After the cold gusty winds of Patagonia, it was a pleasant change to fly into the warmth of the tropics again. Iguazu falls is fed by 275 waterfalls and the sheer volume of water thundering through every minute makes it one of the most impressive waterfalls in the world. I can see how one can just sit and watch for hours on end which I do and Peter goes into a complete photographing frenzy. In fact, a lot of the tourists here are equipped with serious photographic equipment and Peter admits to suffering from lens envy despite having 4 separate lenses already on this trip.
Our first day is a sweltering 34 degrees, not a cloud in the sky and we decide to take a powerboat ride right up to the falls themselves. We are completely soaked and the dunking we get is deliciously cold and a respite to the baking heat of the day. It must be something about the thousands of negative ions generated at the bottom of the falls that have an effect on one’s mood the closer you get, as we notice people in semi-states of laughter and delirium, especially those on the boat ride with us.
There are hundreds of birds swooping and diving in between the mist generated by the falls and the whole place is surrounded by lush foliage clinging to the face of the rocks. The river at the bottom of the falls is a beautiful rich emerald-green which is a change from the light aquamarine colors we have just seen in Patagonia. I think if you were to get lost for a minute in your thoughts as I do, you cannot help but think momentarily that you are in some lost Jurassic world and expect to see a triceratops grazing somewhere in the distance. We get lucky and manage to spot a toucan in the treetops, different varieties of fish, water turtles and these big furry rodent looking things that look like ant-eaters who walk all around the place seemingly nonplussed by the hundreds of tourists in their way. In fact, one even bites a lady on her bum while she is trying to take a picture of a small herd nearby sending her squealing! After 2 weeks, we’ve finally come to the end of the Argentinian leg of our trip and I leave you with some observations of Argentina:
People here are an extremely affectionate lot, there is a lot of cheek kissing going on, hugging as well as bum pinching and that’s just among the men. It seems this extends not just to friends but also to work colleagues as we witness these displays in airports, stores, restaurants, street corners, hotels…everywhere! They kiss each other at the start of the day AND also at the end of the day, we observe baggage handlers kissing the ticketing counter people as they start their shifts, or busboys kissing their managers as they punch out and have finished for the day…extraordinary! Now I have to say that I am one of the really fortunate people who genuinely like their work colleagues very much, but I don’t quite know how I’d feel about kissing all of them, not just once a day but twice!

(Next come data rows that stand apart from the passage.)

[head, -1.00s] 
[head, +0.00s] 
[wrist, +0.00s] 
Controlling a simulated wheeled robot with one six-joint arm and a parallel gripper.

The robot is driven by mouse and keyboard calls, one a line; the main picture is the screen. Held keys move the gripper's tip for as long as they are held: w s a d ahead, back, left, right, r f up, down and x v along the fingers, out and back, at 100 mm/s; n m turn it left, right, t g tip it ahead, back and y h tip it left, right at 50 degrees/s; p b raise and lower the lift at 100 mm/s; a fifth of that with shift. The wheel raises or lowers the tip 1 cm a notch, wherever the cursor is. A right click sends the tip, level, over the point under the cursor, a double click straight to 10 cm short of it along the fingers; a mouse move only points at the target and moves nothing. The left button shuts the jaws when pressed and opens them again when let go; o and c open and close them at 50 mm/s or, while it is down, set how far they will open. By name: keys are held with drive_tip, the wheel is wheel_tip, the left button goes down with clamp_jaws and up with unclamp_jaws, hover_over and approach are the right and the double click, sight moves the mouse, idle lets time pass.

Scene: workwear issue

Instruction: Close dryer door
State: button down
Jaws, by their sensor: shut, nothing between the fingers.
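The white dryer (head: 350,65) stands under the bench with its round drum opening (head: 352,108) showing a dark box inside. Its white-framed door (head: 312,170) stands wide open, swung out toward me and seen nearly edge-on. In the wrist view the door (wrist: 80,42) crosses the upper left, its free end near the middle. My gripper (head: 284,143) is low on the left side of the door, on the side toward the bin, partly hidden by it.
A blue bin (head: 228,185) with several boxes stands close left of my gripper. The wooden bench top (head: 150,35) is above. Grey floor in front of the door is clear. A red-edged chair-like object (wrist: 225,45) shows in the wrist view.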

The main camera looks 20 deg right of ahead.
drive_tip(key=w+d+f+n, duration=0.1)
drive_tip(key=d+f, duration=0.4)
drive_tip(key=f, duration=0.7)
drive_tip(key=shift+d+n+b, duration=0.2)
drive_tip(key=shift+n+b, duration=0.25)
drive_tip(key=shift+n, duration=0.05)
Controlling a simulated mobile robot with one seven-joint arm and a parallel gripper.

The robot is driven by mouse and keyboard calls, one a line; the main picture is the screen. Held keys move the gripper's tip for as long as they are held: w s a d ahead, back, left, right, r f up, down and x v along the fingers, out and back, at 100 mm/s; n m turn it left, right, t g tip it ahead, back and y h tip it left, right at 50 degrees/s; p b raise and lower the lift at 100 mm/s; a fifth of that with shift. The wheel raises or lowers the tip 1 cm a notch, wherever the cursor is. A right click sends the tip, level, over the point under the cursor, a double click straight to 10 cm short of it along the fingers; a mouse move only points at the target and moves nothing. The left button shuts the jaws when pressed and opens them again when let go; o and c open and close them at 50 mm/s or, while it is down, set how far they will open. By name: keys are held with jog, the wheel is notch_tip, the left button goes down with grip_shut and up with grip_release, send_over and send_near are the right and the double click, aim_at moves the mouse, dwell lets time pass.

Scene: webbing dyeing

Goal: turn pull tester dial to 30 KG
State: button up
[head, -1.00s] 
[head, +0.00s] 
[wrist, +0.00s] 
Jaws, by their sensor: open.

Argentinian food consists largely of meat, meat, and more meat. In fact, their cuisine has a surprisingly stronger Italian influence and include other dishes of pizzas and pasta rather than Spanish based varieties. Apart from that there is a distinct lack of other cultural varieties available compared to the plethora you get in Australia where you will find Chinese, Japanese, Vietnamese, Indian, Thai, Greek, Italian, Spanish sitting side by side with burgers, or fish and chips in any food court let alone the great food neighborhoods of West End, Brisbane where we live and frequent. Peter and I decide we cannot stomach anymore steak and go across the road to the corner store for groceries. What is our final meal in Buenos Aires? A packet of Instant noodles!